I don’t have precise measurements, but the aqueduct tunnel seems to be several hundred feet long. We were walking slowly and carefully, and it took us about twenty minutes to get through it.
Warning: You WILL get your feet wet. There’s no way around it.
At first, the tunnel has stone ledges that hold you out of the water. We put our backs to the cobblestone walls and side-stepped along the thin ledge, flashlights on. But the ledge gets thinner, then abruptly ends at a pillar. We shone our lights into the water to see how deep it was. It looked pretty clean, and only about ankle-deep. It’s cold, and the ground beneath is very slippery!
The tunnel is a little spooky. The thud-thump of passing cars adds to the creepy-factor. A few spiders, cobwebs, and manhole covers keep the landscape interesting. In a few spots, the ceiling looks a little caved in. At one point we heard a train rumbling in the distance and had a moment of panic — do the train tracks run over the tunnel? No. They don’t.

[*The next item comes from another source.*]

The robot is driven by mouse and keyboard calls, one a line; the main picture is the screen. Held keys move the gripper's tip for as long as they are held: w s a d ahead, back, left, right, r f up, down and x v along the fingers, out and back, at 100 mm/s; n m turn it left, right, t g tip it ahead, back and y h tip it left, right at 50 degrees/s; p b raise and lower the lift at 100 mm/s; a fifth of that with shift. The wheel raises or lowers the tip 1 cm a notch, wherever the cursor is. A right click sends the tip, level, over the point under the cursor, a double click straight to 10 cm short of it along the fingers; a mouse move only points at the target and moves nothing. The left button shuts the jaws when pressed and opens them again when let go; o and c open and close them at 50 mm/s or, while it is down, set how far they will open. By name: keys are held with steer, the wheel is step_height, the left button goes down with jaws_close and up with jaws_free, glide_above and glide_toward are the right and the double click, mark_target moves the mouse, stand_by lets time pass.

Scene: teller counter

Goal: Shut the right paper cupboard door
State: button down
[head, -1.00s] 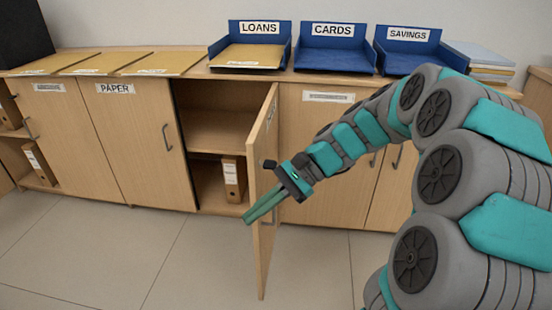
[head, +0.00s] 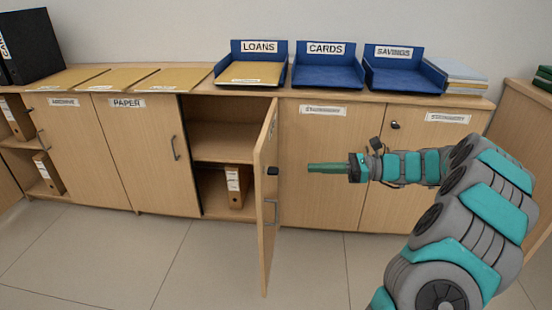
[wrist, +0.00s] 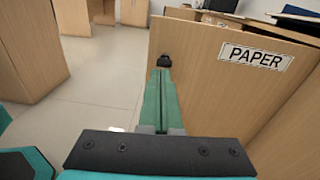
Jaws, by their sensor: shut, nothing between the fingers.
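The right paper cupboard door (head: 265,205) stands wide open, swung out toward me, with its edge nearly facing the head camera. My gripper (head: 310,168) is shut and empty, pointing left at the door's outer face. A gap shows between them in the head view.
The open compartment holds a shelf and a brown binder (head: 237,186). The left paper door (head: 145,150) is shut. Blue trays, including the LOANS tray (head: 222,74), and folders stand on the cupboard top. The floor (head: 180,255) in front is clear.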

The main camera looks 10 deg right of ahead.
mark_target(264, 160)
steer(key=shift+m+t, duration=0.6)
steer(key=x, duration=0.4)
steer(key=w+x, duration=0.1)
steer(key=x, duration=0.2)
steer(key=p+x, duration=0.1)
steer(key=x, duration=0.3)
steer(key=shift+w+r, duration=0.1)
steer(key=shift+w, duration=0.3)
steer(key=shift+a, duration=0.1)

As we moved forward, the ceiling actually gets lower until taller members of our exploration party had to duck. Graffiti decorates the rough walls. It reminded me a lot of my times crawling through caves in the mountains — dark, moist, chilly, with spiders.
The Cobblestone Aqueduct
When we emerged, we’d finally gotten to the aqueduct proper: A long stretch of smooth concrete floors and tall gravely walls. I looked up and could barely see the tops of buildings. Our friend Angela was up there. She waved.
More graffiti marks the entrance to this urban spelunking system. The water flow is mild, and there’s plenty of dry space to walk. With stoney walls with crawling green vines creating long passageways, it feels like playing in a castle moat.
We ran through to aqueduct, filming and getting photos beneath the blue sky. We heard the sound of traffic as we walked closer to Peace Street, where the aqueduct flows underground again. However, this time the tunnel was full of brown water and smelled of sewage. I peered in, spying pipes, garbage, and a ladder inside. The system seems to branch out several directions beneath the street. I’ve heard stories about a Pagan Shrine–or perhaps a secret society’s shrine–underneath Raleigh. Was it in there?
We’ll have to go back when we have better street-spelunking gear, like rubber boots and headlamps.
Edna Metz Wells Park Aqueduct
We finished our exploration by going to a very small nearby park, which has another stone waterway. It’s smaller, but very beautiful, with thick green kudzu crawling down its carved stone. According to Goodnight Raleigh!, there was once a hidden mural here. We searched for it, but found only some very colorful graffiti. The artwork was very vibrant and seemed to be heavily focused on mushrooms. I crawled through a tunnel, but found nothing of interest. Angela found quite a bit of quartz crystals, adding to the magical, mystical aura of Edna Metz Wells Park. It’s possible the hidden mural has been covered up by the newer artwork.